DATA TO USE
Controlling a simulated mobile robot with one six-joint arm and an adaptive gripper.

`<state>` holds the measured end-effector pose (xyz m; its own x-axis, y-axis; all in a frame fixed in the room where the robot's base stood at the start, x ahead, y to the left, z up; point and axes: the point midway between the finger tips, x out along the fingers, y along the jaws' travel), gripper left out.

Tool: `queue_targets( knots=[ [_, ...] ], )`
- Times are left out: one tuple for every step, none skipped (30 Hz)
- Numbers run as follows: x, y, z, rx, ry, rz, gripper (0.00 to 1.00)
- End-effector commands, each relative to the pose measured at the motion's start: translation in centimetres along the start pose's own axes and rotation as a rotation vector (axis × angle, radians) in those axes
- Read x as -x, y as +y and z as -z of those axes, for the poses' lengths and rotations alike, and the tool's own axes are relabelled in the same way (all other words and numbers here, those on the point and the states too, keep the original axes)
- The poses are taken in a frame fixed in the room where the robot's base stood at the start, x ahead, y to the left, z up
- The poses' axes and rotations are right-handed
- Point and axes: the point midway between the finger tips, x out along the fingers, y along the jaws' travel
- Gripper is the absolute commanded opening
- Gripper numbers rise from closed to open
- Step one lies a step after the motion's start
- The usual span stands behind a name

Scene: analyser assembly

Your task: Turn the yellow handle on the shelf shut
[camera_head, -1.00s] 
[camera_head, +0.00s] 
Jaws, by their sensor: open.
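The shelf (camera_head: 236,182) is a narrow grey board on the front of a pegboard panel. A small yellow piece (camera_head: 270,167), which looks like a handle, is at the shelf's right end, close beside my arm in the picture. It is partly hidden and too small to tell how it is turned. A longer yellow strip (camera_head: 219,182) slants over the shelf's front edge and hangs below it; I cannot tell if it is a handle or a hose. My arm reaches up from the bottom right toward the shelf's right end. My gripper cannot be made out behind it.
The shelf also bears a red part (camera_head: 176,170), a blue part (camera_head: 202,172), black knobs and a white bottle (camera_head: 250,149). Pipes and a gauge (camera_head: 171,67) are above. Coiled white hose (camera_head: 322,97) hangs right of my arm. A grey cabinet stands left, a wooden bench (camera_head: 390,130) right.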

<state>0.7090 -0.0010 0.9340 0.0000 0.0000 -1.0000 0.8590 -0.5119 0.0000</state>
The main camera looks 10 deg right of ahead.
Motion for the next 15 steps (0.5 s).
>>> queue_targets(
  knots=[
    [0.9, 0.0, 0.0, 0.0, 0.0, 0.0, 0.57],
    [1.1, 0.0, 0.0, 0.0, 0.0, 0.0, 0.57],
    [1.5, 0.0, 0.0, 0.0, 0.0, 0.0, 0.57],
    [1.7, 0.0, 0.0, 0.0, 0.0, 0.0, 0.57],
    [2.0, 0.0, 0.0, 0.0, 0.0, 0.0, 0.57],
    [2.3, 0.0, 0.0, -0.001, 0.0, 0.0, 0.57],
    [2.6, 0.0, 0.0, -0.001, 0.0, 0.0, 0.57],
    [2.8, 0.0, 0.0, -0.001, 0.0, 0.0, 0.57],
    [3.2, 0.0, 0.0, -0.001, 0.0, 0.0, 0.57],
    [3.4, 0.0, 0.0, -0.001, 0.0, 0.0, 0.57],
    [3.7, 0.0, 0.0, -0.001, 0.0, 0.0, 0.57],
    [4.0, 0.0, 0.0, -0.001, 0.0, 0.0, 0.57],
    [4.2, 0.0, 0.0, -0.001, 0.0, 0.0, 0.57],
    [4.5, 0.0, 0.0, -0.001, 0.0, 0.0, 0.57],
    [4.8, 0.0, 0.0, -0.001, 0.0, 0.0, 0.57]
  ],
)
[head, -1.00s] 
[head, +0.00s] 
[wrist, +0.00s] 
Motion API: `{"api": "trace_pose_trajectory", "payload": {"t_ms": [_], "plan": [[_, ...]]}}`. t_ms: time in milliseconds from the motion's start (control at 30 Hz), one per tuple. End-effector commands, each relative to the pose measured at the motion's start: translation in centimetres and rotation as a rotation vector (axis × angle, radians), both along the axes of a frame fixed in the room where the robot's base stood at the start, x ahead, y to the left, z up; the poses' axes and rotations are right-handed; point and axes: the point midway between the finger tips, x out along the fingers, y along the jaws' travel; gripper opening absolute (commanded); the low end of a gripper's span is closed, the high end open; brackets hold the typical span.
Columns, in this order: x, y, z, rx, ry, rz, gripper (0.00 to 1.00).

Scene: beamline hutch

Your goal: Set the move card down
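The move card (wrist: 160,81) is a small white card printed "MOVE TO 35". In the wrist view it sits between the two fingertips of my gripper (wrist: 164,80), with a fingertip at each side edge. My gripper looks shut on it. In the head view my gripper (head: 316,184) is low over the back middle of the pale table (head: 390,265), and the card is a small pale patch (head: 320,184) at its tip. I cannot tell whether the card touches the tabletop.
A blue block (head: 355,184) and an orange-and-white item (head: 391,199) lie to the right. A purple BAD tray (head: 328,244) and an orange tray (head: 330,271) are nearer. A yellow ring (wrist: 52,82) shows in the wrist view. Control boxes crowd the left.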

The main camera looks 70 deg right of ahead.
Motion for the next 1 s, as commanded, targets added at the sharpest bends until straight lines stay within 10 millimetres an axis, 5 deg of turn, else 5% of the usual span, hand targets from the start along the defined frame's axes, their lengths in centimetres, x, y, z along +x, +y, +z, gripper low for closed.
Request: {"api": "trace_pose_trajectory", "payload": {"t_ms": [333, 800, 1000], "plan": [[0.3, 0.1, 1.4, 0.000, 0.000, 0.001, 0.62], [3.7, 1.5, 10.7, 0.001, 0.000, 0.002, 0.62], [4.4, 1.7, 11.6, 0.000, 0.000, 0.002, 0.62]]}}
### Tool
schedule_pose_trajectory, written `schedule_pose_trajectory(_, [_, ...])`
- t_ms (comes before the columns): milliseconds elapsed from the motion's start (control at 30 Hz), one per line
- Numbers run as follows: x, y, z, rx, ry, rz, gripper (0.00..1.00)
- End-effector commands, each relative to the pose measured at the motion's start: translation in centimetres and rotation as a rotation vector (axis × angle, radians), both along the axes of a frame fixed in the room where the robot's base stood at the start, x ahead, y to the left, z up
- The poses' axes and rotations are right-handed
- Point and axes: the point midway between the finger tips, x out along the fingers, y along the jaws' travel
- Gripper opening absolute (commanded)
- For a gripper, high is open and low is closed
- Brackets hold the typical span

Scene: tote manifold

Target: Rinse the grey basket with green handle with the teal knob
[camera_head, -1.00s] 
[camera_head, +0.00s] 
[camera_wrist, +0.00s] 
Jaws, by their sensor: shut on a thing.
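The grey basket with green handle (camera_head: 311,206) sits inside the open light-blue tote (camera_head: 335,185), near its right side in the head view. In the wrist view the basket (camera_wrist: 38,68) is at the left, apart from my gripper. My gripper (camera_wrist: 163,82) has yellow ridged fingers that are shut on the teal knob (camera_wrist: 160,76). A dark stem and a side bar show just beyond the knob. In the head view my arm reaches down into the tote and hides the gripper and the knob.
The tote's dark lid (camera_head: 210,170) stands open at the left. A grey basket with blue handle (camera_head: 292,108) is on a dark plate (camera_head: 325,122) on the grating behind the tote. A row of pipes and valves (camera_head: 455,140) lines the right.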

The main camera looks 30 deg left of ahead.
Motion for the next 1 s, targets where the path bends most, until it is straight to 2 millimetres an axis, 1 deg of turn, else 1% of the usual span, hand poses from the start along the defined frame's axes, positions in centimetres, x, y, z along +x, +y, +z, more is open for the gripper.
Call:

THE EXERCISE
Please give back all of the records exactly as written.

RESULT OF THE TASK
Controlling a simulated mobile robot with one six-joint arm and an adaptive gripper.

`<state>` holds the measured end-effector pose (xyz m; its own x-axis, y-axis; all in a frame fixed in the room where the robot's base stood at the start, x ahead, y to the left, z up; point and axes: the point midway between the finger tips, x out along the fingers, y along the jaws' travel), gripper left out.

Tool: `queue_targets( knots=[ [_, ...] ], )`
- Times are left out: one tuple for every step, none skipped (30 Hz)
- Numbers run as follows: x, y, z, rx, ry, rz, gripper (0.00 to 1.00)
- End-effector commands, each relative to the pose measured at the motion's start: translation in centimetres along the start pose's own axes and rotation as a rotation vector (axis × angle, radians) in those axes
- Read x as -x, y as +y and z as -z of those axes, for the poses' lengths and rotations alike, and the tool's own axes are relabelled in the same way (all other words and numbers here, those on the point and the states too, keep the original axes)
- The poses are taken in a frame fixed in the room where the robot's base stood at the start, x ahead, y to the left, z up
- The poses' axes and rotations are right-handed
- Point and axes: the point midway between the finger tips, x out along the fingers, y along the jaws' travel
- Gripper is the absolute commanded opening
- Gripper numbers rise from closed to open
- Step one lies a step after the motion's start
- The usual span stands behind a name

Scene: analyser assembly

Your task: Turn the yellow handle on the shelf shut
[camera_head, -1.00s] 
[camera_head, +0.00s] 
Jaws, by their sensor: open.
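The shelf (camera_head: 236,182) is a narrow grey board on the front of a pegboard panel. A small yellow piece (camera_head: 270,167), which looks like a handle, is at the shelf's right end, close beside my arm in the picture. It is partly hidden and too small to tell how it is turned. A longer yellow strip (camera_head: 219,182) slants over the shelf's front edge and hangs below it; I cannot tell if it is a handle or a hose. My arm reaches up from the bottom right toward the shelf's right end. My gripper cannot be made out behind it.
The shelf also bears a red part (camera_head: 176,170), a blue part (camera_head: 202,172), black knobs and a white bottle (camera_head: 250,149). Pipes and a gauge (camera_head: 171,67) are above. Coiled white hose (camera_head: 322,97) hangs right of my arm. A grey cabinet stands left, a wooden bench (camera_head: 390,130) right.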

<state>0.7090 -0.0010 0.9340 0.0000 0.0000 -1.0000 0.8590 -0.5119 0.0000</state>
The main camera looks 10 deg right of ahead.
Motion for the next 15 steps (0.5 s).
>>> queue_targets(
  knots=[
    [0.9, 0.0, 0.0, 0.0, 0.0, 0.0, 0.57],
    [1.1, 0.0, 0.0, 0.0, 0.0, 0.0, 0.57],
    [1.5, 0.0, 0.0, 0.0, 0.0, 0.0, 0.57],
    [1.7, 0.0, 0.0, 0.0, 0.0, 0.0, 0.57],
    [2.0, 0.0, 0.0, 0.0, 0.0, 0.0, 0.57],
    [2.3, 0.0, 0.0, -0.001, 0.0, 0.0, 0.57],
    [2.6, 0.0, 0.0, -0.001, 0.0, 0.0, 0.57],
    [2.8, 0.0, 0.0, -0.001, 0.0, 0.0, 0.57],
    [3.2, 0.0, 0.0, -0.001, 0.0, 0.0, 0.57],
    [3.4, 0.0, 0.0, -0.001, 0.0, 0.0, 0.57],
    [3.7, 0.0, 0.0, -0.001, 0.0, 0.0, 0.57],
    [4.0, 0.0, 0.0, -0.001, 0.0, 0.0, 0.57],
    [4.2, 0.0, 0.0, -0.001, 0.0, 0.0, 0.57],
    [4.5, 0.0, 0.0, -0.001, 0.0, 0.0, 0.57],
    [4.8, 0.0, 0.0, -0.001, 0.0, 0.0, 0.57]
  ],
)
[head, -1.00s] 
[head, +0.00s] 
[wrist, +0.00s] 
Motion API: `{"api": "trace_pose_trajectory", "payload": {"t_ms": [_], "plan": [[_, ...]]}}`. t_ms: time in milliseconds from the motion's start (control at 30 Hz), one per tuple. End-effector commands, each relative to the pose measured at the motion's start: translation in centimetres and rotation as a rotation vector (axis × angle, radians), both along the axes of a frame fixed in the room where the robot's base stood at the start, x ahead, y to the left, z up; the poses' axes and rotations are right-handed; point and axes: the point midway between the finger tips, x out along the fingers, y along the jaws' travel; gripper opening absolute (commanded); the low end of a gripper's span is closed, the high end open; brackets hold the typical span.
Columns, in this order: x, y, z, rx, ry, rz, gripper (0.00 to 1.00).

Scene: beamline hutch

Your goal: Set the move card down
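The move card (wrist: 160,81) is a small white card printed "MOVE TO 35". In the wrist view it sits between the two fingertips of my gripper (wrist: 164,80), with a fingertip at each side edge. My gripper looks shut on it. In the head view my gripper (head: 316,184) is low over the back middle of the pale table (head: 390,265), and the card is a small pale patch (head: 320,184) at its tip. I cannot tell whether the card touches the tabletop.
A blue block (head: 355,184) and an orange-and-white item (head: 391,199) lie to the right. A purple BAD tray (head: 328,244) and an orange tray (head: 330,271) are nearer. A yellow ring (wrist: 52,82) shows in the wrist view. Control boxes crowd the left.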

The main camera looks 70 deg right of ahead.
Motion for the next 1 s, as commanded, targets added at the sharpest bends until straight lines stay within 10 millimetres an axis, 5 deg of turn, else 5% of the usual span, hand targets from the start along the defined frame's axes, their lengths in centimetres, x, y, z along +x, +y, +z, gripper low for closed.
Request: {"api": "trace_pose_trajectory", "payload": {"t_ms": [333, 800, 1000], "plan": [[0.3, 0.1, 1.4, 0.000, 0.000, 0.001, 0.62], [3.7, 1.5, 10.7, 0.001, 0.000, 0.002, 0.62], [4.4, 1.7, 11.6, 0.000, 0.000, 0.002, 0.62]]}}
### Tool
schedule_pose_trajectory, written `schedule_pose_trajectory(_, [_, ...])`
- t_ms (comes before the columns): milliseconds elapsed from the motion's start (control at 30 Hz), one per line
- Numbers run as follows: x, y, z, rx, ry, rz, gripper (0.00..1.00)
- End-effector commands, each relative to the pose measured at the motion's start: translation in centimetres and rotation as a rotation vector (axis × angle, radians), both along the axes of a frame fixed in the room where the robot's base stood at the start, x ahead, y to the left, z up
- The poses' axes and rotations are right-handed
- Point and axes: the point midway between the finger tips, x out along the fingers, y along the jaws' travel
- Gripper opening absolute (commanded)
- For a gripper, high is open and low is closed
- Brackets hold the typical span

Scene: tote manifold

Target: Rinse the grey basket with green handle with the teal knob
[camera_head, -1.00s] 
[camera_head, +0.00s] 
[camera_wrist, +0.00s] 
Jaws, by their sensor: shut on a thing.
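The grey basket with green handle (camera_head: 311,206) sits inside the open light-blue tote (camera_head: 335,185), near its right side in the head view. In the wrist view the basket (camera_wrist: 38,68) is at the left, apart from my gripper. My gripper (camera_wrist: 163,82) has yellow ridged fingers that are shut on the teal knob (camera_wrist: 160,76). A dark stem and a side bar show just beyond the knob. In the head view my arm reaches down into the tote and hides the gripper and the knob.
The tote's dark lid (camera_head: 210,170) stands open at the left. A grey basket with blue handle (camera_head: 292,108) is on a dark plate (camera_head: 325,122) on the grating behind the tote. A row of pipes and valves (camera_head: 455,140) lines the right.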

The main camera looks 30 deg left of ahead.
Motion for the next 1 s, targets where the path bends most, until it is straight to 2 millimetres an axis, 1 deg of turn, else 1% of the usual span, hand poses from the start along the defined frame's axes, positions in centimetres, x, y, z along +x, +y, +z, more is open for the gripper.
Call:

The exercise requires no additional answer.